• Donna Sooter

"Profit First": Obtaining Debt Freedom

Mike states there is a “tweak” to the Profit First system when extinguishing the battle of debt.  The Profit account is disbursed as 99% to debt and 1% to you as profit.  You might say, then why even put money in the Profit Account? Answer is simple – because we want you to build the habit of pulling money into a separate account and only using the operating account on the operations of the business.  Remember someday all the profit account will be disbursed as profit.

The profit first system has been easy up until now.  Moving money into different accounts is easy… it’s still all your money…its still there for you to spend on it’s intended purpose. NOW we get to the hard stuff.   This is where the emotions of money hits you square in the face.  It is time to face the music.  If you are reading this OR the book as a struggling business owner, there’s no way around this step.  You must cut expenses. 

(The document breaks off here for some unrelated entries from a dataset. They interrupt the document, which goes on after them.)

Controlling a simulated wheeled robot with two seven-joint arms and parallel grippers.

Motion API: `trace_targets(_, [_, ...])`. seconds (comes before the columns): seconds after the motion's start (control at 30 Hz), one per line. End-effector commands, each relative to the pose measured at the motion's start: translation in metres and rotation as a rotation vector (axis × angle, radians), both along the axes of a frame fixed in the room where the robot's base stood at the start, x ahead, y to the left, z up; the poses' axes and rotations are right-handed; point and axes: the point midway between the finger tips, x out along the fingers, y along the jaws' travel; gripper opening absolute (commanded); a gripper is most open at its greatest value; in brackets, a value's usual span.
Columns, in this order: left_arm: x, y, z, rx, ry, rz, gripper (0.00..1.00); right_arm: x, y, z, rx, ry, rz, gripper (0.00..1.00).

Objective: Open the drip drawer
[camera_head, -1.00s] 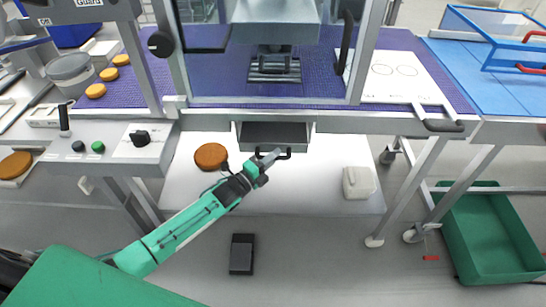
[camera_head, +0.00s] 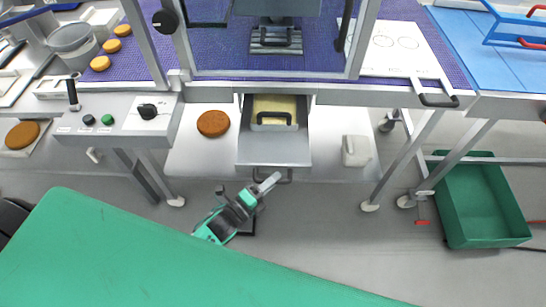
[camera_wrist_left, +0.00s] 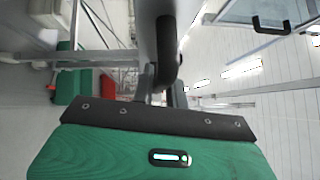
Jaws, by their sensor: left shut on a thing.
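The drip drawer (camera_head: 273,150) is a grey metal drawer under the machine's conveyor, and it stands pulled out toward me. Inside it, toward the back, is a yellowish tray (camera_head: 274,108) with a dark handle. My left gripper (camera_head: 268,179) is at the drawer's front, shut on the dark drawer handle (camera_head: 286,179). In the left wrist view the dark handle (camera_wrist_left: 166,55) shows large between the fingers, whose tips are partly hidden. My right gripper is not in view.
A brown round (camera_head: 213,123) and a white container (camera_head: 355,151) sit on the white shelf (camera_head: 196,165) beneath the machine, on either side of the drawer. A control panel (camera_head: 120,118) is at left. A green bin (camera_head: 480,205) stands on the floor at right.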

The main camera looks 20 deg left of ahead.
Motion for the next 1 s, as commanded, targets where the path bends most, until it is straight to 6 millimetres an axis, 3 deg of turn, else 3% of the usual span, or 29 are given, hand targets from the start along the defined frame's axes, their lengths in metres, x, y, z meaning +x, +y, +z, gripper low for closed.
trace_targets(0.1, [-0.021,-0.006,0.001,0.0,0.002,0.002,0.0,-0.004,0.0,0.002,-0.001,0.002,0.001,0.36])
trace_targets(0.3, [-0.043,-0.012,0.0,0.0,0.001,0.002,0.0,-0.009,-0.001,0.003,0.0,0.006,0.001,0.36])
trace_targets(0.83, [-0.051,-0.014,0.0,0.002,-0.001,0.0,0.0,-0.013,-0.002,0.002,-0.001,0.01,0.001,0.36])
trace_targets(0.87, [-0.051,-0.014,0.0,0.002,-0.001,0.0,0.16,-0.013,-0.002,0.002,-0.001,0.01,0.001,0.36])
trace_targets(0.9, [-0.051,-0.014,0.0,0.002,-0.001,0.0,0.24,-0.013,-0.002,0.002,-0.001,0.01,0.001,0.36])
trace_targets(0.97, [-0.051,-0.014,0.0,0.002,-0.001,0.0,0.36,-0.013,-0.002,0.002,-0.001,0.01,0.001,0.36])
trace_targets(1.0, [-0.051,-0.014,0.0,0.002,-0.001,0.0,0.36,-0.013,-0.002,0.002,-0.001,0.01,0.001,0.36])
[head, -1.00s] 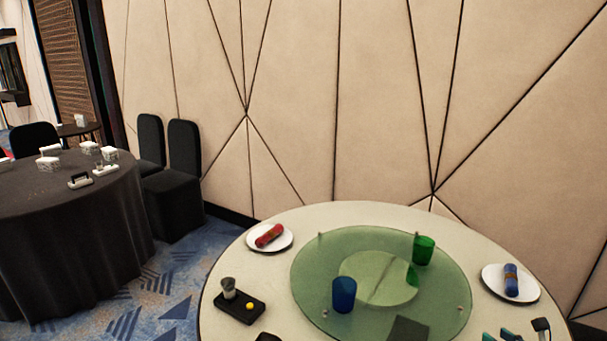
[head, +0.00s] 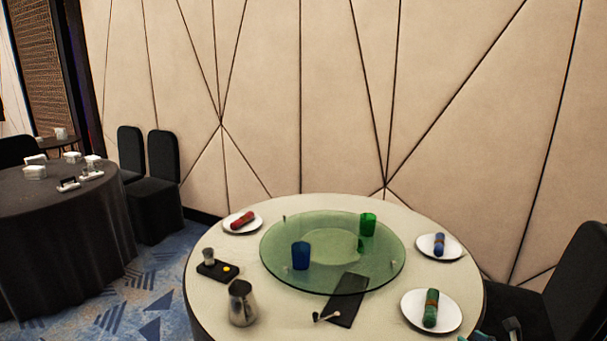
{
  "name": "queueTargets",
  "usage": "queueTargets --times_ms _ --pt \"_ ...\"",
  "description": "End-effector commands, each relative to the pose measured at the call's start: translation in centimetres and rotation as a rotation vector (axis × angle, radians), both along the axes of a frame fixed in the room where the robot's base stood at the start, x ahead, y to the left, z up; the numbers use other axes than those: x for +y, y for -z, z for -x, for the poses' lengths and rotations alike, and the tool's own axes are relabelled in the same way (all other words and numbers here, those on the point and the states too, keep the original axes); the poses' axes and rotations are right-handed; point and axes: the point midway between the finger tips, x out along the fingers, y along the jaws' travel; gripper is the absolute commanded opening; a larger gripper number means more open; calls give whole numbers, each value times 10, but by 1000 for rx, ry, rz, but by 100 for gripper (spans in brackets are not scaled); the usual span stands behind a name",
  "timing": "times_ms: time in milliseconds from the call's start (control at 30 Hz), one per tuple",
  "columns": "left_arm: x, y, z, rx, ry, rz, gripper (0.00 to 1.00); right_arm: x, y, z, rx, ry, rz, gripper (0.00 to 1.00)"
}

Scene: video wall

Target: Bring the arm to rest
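No left arm or left gripper shows in the head view. At the bottom edge, right of centre, a small teal and dark piece (head: 482,336) and a grey knob-like part (head: 512,325) poke into the picture. They look like part of my right gripper, mostly cut off by the frame. Whether it is open or shut does not show. They appear in front of the round cream table (head: 215,295), near its right front edge.
The green glass turntable (head: 380,285) bears a blue cup (head: 300,256) and a green cup (head: 367,224). A metal jug (head: 242,303) stands front left. Plates with rolled napkins lie around the rim. A dark chair (head: 578,285) stands at right.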

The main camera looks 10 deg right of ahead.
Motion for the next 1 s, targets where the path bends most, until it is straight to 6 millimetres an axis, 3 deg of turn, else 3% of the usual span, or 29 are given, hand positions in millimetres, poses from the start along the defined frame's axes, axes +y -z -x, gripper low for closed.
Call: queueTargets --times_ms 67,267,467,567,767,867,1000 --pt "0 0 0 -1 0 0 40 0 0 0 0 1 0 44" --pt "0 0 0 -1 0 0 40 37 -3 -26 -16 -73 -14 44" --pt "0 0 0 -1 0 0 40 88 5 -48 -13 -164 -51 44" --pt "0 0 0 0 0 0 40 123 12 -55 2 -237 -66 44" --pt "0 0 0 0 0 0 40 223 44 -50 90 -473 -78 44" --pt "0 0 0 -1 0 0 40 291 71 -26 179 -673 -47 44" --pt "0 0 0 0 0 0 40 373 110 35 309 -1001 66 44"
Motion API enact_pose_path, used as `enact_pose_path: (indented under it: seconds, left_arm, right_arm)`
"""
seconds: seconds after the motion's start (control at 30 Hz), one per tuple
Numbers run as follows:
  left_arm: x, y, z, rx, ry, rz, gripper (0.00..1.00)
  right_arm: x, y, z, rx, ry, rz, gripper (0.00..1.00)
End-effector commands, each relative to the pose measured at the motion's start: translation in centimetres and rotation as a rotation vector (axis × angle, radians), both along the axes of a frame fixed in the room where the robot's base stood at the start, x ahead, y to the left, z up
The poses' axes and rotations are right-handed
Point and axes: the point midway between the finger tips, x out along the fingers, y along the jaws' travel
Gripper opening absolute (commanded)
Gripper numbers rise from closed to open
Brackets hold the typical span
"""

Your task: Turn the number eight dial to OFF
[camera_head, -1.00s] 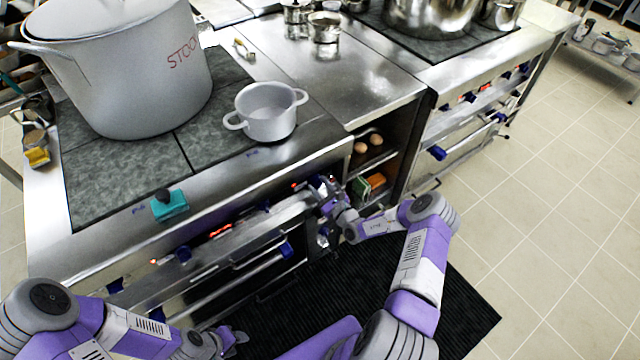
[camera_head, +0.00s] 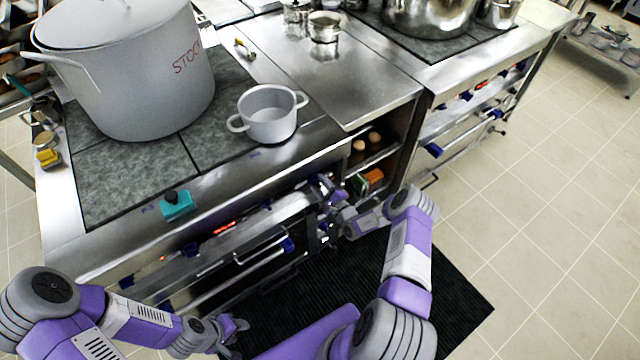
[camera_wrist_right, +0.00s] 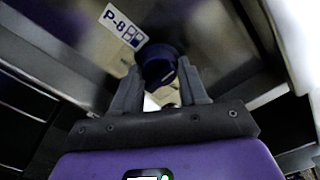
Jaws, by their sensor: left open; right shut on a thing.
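The blue number eight dial (camera_wrist_right: 160,68) shows in the right wrist view beside a white label (camera_wrist_right: 124,26) reading P-8. My right gripper (camera_wrist_right: 158,75) has its two fingers on either side of the dial and is shut on it. In the head view my right gripper (camera_head: 325,190) is at the right end of the near stove's front panel and covers that dial. I cannot tell the dial's exact setting. My left gripper (camera_head: 238,330) is open and empty, low over the floor in front of the stove.
A large stockpot (camera_head: 150,85) and a small grey pot (camera_head: 268,115) stand on the stove top. A teal object (camera_head: 178,206) lies near its front edge. Open shelves (camera_head: 372,155) with eggs are right of my right gripper. A dark mat (camera_head: 440,290) covers the floor.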

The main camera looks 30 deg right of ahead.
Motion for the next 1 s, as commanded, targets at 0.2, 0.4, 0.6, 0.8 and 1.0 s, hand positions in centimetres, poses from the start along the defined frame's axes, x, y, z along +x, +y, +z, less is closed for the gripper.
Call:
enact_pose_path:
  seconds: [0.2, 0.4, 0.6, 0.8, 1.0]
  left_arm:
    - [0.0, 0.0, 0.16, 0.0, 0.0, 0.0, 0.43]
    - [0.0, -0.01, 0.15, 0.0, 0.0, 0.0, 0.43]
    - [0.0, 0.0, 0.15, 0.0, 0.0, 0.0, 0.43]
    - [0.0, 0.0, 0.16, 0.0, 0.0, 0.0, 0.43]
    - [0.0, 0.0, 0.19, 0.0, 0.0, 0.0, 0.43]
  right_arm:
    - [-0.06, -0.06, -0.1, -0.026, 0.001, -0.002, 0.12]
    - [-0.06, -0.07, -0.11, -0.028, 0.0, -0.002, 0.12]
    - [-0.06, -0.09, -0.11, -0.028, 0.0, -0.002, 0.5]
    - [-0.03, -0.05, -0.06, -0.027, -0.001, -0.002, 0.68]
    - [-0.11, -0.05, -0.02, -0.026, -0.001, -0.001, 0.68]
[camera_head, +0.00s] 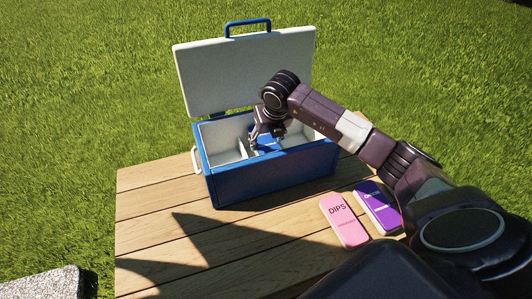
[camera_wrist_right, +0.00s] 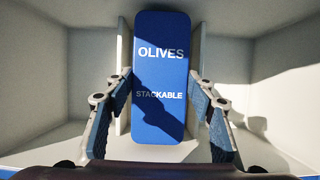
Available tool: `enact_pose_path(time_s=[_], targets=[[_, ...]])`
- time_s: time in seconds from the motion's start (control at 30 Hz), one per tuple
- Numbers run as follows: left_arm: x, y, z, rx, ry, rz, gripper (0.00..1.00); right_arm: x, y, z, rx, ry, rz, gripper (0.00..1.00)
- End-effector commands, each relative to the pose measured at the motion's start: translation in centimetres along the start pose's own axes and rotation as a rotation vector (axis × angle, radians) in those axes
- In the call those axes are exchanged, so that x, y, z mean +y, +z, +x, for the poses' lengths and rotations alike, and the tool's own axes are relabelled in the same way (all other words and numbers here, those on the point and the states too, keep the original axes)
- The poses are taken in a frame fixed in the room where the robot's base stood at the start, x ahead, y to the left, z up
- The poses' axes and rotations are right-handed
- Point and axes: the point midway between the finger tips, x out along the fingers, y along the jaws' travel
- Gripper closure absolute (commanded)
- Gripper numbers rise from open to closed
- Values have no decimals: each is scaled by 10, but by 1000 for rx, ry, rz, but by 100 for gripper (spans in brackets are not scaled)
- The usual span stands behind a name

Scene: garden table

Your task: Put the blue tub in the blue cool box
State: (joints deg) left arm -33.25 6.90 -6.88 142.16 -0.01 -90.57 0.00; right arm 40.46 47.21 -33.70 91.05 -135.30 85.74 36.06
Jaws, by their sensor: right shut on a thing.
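The blue tub (camera_wrist_right: 160,118), lettered OLIVES and STACKABLE, is between the two fingers of my right gripper (camera_wrist_right: 160,82), which is shut on it. In the head view the right gripper (camera_head: 267,132) reaches down into the open blue cool box (camera_head: 270,182), and part of the blue tub (camera_head: 268,147) shows under it. The tub is inside the box's outline, over the middle, between pale dividers. I cannot tell whether its underside touches the box floor. My left gripper is not in view.
The cool box lid (camera_head: 245,72) stands open at the back. A pink DIPS tub (camera_head: 343,220) and a purple tub (camera_head: 378,207) lie on the wooden table (camera_head: 150,220) at the front right. The table's left part is clear. Grass surrounds it.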

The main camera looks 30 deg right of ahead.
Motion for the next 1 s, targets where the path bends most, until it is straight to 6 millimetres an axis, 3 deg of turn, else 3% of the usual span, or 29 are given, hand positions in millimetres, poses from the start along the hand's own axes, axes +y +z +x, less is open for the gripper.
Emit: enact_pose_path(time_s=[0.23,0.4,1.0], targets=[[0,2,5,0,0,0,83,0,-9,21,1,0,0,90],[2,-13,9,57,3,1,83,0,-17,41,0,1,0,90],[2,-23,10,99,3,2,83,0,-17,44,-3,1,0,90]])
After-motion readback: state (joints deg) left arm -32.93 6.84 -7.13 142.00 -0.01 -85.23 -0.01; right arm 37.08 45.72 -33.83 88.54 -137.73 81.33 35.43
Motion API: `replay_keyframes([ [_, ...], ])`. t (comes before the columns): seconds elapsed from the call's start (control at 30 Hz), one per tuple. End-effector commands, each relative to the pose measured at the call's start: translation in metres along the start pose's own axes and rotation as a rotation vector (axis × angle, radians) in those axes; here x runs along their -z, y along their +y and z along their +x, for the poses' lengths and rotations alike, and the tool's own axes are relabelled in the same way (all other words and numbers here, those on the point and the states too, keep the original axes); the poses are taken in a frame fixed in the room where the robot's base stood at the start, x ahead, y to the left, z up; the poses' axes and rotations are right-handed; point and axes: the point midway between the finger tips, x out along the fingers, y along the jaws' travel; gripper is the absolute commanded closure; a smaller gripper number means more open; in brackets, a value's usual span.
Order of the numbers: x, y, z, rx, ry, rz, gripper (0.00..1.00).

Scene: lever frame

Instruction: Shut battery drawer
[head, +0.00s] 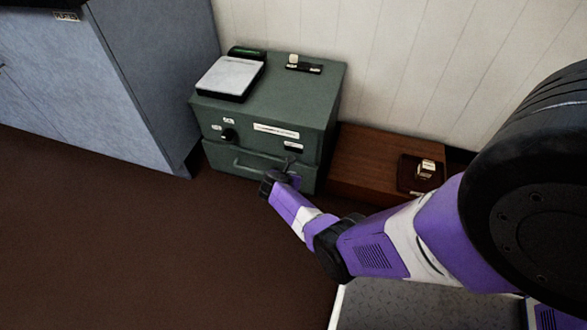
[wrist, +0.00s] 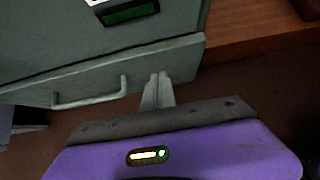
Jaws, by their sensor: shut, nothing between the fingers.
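The battery drawer (head: 228,160) is the lower front of the green metal cabinet (head: 322,100) in the head view. Its front stands a little forward of the panel above, so it looks slightly open. In the wrist view the drawer front (wrist: 165,62) crosses the middle, with its pale bar handle (wrist: 90,100) to the left of my fingers. My gripper (wrist: 158,78) is shut and empty, its fingertips close to the lower right part of the drawer front. I cannot tell whether they touch it. In the head view my gripper (head: 288,170) is at the drawer's right side.
A white-topped pad (head: 230,75) and a small black switch piece (head: 304,66) are on the cabinet top. A brown wooden box (head: 365,155) with a dark tray (head: 410,173) stands at right. A grey-blue cupboard (head: 130,80) stands left. The brown floor in front is clear.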

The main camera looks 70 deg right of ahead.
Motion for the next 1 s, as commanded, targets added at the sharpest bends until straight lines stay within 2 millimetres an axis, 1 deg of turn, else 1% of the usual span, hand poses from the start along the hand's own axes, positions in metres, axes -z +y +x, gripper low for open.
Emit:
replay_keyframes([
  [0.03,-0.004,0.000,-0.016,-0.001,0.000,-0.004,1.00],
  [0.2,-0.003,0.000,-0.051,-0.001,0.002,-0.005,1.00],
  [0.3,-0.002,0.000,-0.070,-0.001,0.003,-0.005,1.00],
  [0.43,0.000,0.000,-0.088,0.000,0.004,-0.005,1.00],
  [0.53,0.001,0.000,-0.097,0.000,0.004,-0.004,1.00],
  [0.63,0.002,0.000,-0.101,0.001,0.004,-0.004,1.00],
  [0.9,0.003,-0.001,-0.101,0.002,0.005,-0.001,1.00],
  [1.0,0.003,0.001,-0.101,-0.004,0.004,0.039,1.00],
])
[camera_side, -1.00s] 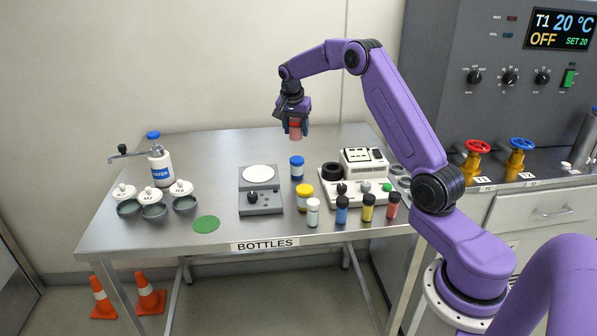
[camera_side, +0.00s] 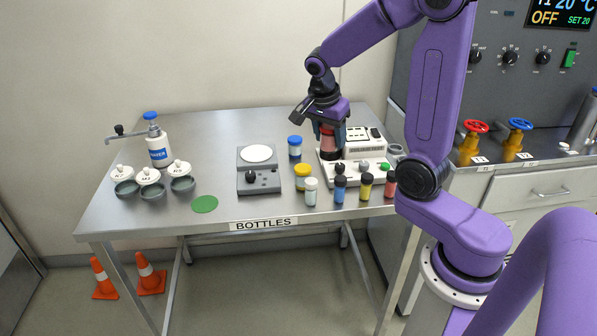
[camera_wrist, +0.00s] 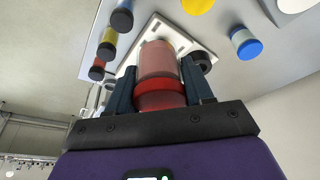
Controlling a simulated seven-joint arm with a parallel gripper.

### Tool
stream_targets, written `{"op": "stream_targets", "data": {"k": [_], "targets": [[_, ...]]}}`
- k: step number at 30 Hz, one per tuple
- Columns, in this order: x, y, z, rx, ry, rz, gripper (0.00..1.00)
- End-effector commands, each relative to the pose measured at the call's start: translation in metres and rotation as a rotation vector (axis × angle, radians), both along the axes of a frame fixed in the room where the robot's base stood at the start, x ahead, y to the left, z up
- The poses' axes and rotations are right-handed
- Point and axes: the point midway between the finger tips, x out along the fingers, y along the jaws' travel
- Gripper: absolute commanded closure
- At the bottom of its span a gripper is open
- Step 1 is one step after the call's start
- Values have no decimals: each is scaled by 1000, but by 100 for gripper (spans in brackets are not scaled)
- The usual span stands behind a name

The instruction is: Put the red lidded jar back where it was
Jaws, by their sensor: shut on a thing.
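The red lidded jar (camera_side: 328,142) is held upright between the fingers of my gripper (camera_side: 331,138). In the wrist view the jar (camera_wrist: 160,65) shows a clear pinkish body and a red lid, with a dark finger on each side. In the side view the jar hangs over the left part of the white instrument (camera_side: 370,168), near its black round holder. I cannot tell whether the jar touches the instrument. My fingers hide part of the jar.
A blue-lidded jar (camera_side: 295,147) and a yellow-lidded jar (camera_side: 303,177) stand left of the instrument. Several small vials (camera_side: 340,188) line its front. A grey balance (camera_side: 258,180), a green disc (camera_side: 204,204) and a water bottle (camera_side: 157,147) are further left.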

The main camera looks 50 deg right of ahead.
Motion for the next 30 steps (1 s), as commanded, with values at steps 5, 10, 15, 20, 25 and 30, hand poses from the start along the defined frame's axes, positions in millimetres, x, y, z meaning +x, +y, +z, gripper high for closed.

If you’ve been following my newsletter on this book, you will know that I don’t always agree with Mike; however, in this I do…. When a business is in trouble, we must do something about it before the business has no choice but to close.  There are 3 steps in this process.

  1. Start a debt freeze. This isn’t a freeze in spending. You must continue to pay your employees, bill, rent and the likes to keep the business open.  This step just means that you will not purchase that new software, hardware, hire that new employee.  Simply put – put all new purchases on hold.  You need time to find out what you have going on and where you can cut.

  2. Use 99% of the profit account to pay down debt.

  3. Start the debt snowball – pay the lowest debt off first. This will help you gain strength and momentum.


Let’s talk a bit more in depth about the debt freeze.  Put a list together of all your expenses… use a 12-month calendar for this project as some expenses just come around annually.  Now it’s time to determine the importance of each expense.  Does it generate Profit? Can it be replaced with a lower costing alternative? And (BE HONEST) is it unnecessary?

Labor is undoubtedly your largest cost.  Yes, you need your team, but you probably don’t need everyone. If you’ve done any sort of coaching or reading about how to run a business, you’ve heard that you as the business owner needs to work “ON” your business rather than “IN” your business.  Mike Michalowicz even has a book on that.  However, a common mistake made among business owners is the all or nothing approach.  A healthy business has a business owner that’s working towards the “ON” but knows it’s a gradual thing to get themselves out of the “IN”.   Don’t be afraid to put yourself back into the workings of your business.  It may mean the difference between keeping the business open or closing it. This is not a forever change.  It’s a change for a season.  This time … you will move towards the working “ON” your business with a system in place to keep you there. 

Now – look at each team member.  Can you combine job tasks?  Is there someone that isn’t pulling their weight?  Based on your TAG % you already know how much you must cut in expenses… so you also need to look at if you are paying someone too much.  I’m not saying they are not worth it.  I’m saying you may not be able to afford them.

Yes, this is painful.  By far the most painful part of cutting cost.  However, its best to look at it like this – if I don’t cut costs now, then ALL of them are out of work.  It is suggested that you don’t lay people off without a witness.  So, therefore, get your HR consultant and attorney involved.  This is one area that you want to spend money in.  Doing this wrong can have costly effects.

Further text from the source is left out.